Date: Mon, 31 Jan 2000 20:53:16 -1000 From: JFEL873@aol.com (Jay Feldman) Subject: Manana B/Ditch
Yesterday, Mabel mustered almost thirty people to clear this trail and after a strategy briefing by Stuart Ball of how to best do it, the unruly group moved left and very much down, followed by a serious up, and then repeated that cycle; this of course was just to get to the trail head. Fortunately these early access miles were done during the cool part of the day, while we were fresh and foolish. Though comments were heard that these steep declines and inclines would face us later, at the end of the day, such perverse logic seemed petty if not picayune.
Stuart had recommended that the fast group, referring of course to hiking speed, not mental agility, do little clearing until they acquired the hill that marks the start of the hike itself. Thoughtfully, he warned of the possibility of an ambush by Cat's Claw at the second stream crossing, suggesting we might take the time to do some lopping at that time. Happily we moved quickly through that section, leaving most of the work for the second group (which of course is the fast group's modus operandi, that along with its other rule that the majority of clearing should be saved for the way back -- which works especially well on a loop hike).
Arriving at the trail head, we received radio instructions to go counterclockwise and follow the ditch, leaving the high road to the second group. Instantly sensing the possibility of devious directions we went clockwise sending back word a little later that we had erred and gone the wrong way; certainly understandable since no one had an analog watch available. Quickly moving along the road to the start of the ridge line we passed along sections of trail rutted by motor bikes. Feeling they could keep their own trails open, we saved our energy for the uluhe that we knew awaited. We were not to be disappointed and by lunch on a breezeless, hot, sunny, heavily overgrown trail, we began to see that perhaps we had been victims of a clever ruse.
However, this section of the loop is absolutely lovely with wonderful views and the beguiling attraction of Kaipapa's stately Norfolk pines in the near distance. We had hoped to meet the our counterclockwise mates at the crest of the ridge that leads down to Manana Ditch, but that was not the case. As we descended through the thickest and most primitive section of uluhe since Dayle Turner bravely led us down Waiau ridge, we sheathed our tools and followed our third principle of trail maintenance, i.e., tramping through uluhe is a meaningful form of clearing.
Meeting the slow group at the traditional lunch spot, well after one, we exchanged sufficient insults to reassure ourselves we were again among friends. Reversing fields, they went up and we went down.

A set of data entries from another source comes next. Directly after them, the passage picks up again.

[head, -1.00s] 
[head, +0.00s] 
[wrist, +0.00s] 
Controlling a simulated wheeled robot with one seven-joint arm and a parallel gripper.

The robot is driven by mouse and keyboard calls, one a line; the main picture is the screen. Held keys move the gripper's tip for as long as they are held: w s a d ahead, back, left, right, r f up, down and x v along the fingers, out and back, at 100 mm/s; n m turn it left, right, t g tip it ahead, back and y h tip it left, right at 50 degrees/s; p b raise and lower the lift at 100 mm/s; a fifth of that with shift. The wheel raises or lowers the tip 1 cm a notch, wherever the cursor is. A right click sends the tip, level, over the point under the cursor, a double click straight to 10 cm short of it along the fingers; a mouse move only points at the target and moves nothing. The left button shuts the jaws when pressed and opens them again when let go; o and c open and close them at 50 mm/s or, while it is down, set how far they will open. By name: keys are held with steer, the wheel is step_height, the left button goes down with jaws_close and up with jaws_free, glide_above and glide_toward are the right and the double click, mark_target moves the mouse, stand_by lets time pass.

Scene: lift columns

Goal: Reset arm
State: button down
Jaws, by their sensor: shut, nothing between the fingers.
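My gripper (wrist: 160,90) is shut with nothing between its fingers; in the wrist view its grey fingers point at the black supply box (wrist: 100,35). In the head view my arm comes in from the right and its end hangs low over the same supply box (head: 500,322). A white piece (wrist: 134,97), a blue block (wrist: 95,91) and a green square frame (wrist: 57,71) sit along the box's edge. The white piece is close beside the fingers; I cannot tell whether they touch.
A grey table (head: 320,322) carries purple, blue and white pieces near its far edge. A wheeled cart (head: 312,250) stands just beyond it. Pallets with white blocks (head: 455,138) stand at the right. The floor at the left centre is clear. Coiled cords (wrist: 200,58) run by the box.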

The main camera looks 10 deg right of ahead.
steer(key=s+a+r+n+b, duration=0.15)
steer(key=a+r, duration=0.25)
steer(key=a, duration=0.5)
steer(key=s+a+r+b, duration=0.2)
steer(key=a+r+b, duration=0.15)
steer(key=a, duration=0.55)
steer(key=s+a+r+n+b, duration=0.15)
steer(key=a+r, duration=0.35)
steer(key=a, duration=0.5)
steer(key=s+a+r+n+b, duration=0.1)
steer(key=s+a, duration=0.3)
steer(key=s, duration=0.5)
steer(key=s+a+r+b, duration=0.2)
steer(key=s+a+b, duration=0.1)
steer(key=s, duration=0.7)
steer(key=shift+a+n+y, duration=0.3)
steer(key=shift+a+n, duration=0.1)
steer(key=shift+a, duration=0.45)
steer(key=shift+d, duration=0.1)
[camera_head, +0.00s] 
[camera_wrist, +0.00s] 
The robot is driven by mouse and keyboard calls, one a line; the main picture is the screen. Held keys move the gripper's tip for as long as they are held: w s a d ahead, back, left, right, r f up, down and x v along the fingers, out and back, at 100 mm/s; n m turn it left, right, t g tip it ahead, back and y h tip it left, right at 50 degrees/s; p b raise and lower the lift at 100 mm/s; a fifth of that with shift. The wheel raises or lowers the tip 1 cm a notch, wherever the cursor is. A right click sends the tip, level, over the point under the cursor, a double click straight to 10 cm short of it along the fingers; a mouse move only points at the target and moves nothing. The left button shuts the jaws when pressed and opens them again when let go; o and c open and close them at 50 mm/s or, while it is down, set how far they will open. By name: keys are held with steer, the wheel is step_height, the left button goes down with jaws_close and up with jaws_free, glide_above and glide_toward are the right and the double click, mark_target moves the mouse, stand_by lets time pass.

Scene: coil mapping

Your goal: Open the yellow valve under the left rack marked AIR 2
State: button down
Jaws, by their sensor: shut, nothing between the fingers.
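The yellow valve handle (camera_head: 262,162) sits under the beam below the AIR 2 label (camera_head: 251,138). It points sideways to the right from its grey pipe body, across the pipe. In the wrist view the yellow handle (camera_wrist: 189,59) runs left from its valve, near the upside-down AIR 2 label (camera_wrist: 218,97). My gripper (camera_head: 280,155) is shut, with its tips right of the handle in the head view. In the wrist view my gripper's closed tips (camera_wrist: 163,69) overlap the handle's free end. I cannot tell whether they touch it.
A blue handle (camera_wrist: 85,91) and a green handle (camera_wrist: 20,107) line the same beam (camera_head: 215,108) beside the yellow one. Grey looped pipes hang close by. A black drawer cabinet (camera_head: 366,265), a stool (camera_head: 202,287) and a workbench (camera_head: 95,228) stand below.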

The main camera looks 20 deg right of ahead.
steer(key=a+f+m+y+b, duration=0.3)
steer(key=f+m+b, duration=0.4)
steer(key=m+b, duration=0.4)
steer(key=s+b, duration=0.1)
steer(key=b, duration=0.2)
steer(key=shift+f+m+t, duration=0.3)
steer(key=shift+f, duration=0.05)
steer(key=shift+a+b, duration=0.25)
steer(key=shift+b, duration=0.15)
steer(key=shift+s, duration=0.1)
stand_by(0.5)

While several of their group came out with us, I assure you no one in the fast group went back up that uluhe hell, oops, hill.
The earlier perverse comments proved in fact true, it was a long hike out; much more demanding then the loop hike itself. Several people experienced leg and foot cramps, others ran out of water and had to indulge in streamwater/iodine cocktails, and others just slowed down, way down. Early exiters arrived at the Manana trailhead by 4:30 or so, the last group arriving as late as six. A long, demanding, but surprisingly excellent day.